Limitations & Future Work

  1. In the VIL setting, the number of classes and domains per task is fixed. The paper also acknowledges that "varying numbers of classes/domains is a more realistic scenario".
  2. CAST relies on K-Means clustering, where the number of clusters \(K\) requires hyperparameter tuning, and the optimal value varies across datasets.
  3. The dynamic threshold calculation of IC requires evaluating the classifier accuracy across domains, introducing additional computational overhead.
  4. The method is only validated on the ViT+adapter architecture, and its applicability to other architectures (such as CNN-based) remains unknown.
  5. The domain differences in the three datasets are relatively distinct (e.g., different styles of handwritings).
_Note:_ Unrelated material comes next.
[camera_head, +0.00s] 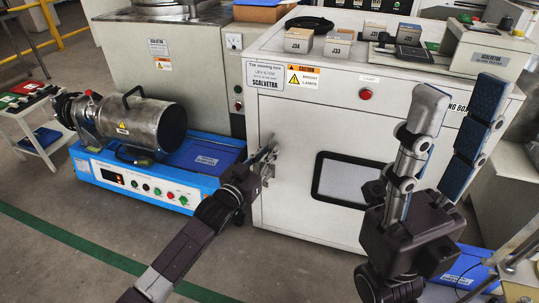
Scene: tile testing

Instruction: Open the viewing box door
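The viewing box (300,45) is a large white cabinet with warning labels on its front. Its door (290,205) has a dark-framed window (345,181) and looks closed. The metal door handle (268,172) is at the door's left side. My left gripper (264,154) is at this handle, with its fingertips overlapping it in the picture. I cannot tell whether it grips the handle. My right gripper (458,92) is raised in front of the box's right part, fingers apart and empty, and hides part of the front.
A blue machine (140,185) with a metal cylinder (150,124) stands left of the box. Small boxes (298,40) and a scale-like device (488,48) sit on top. A white side table (45,135) is at far left. Grey floor in front is open.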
More subtle domain variations might pose a greater challenge.
  • CODA-Prompt / DualPrompt / L2P: Prompt-based IL methods that perform well on CIL but degrade significantly on VIL.
  • S-Prompts: A domain-specific DIL method that degrades severely in VIL due to the lack of incremental class handling.
  • DER / DyTox: Model expansion methods that do not address the issue of cross-domain overwriting for the same class.
  • EWC / LwF: Classic regularization methods that show limited effectiveness in VIL.

Rating

  • Novelty: ⭐⭐⭐⭐ — The definition of the VIL scenario is practically meaningful, and both CAST and IC are reasonable new designs.
  • Experimental Thoroughness: ⭐⭐⭐⭐⭐ — Evaluated on three datasets, three scenarios, multiple baselines, with detailed ablations and analyses.
  • Writing Quality: ⭐⭐⭐⭐ — The motivation is clearly stated, and the formulation of the method is complete; despite many data tables, they are well-organized.
  • Value: ⭐⭐⭐⭐ — This work pioneers the new VIL scenario, and the method achieves comprehensive SOTA performance across scenarios, showing both theoretical value and practical utility.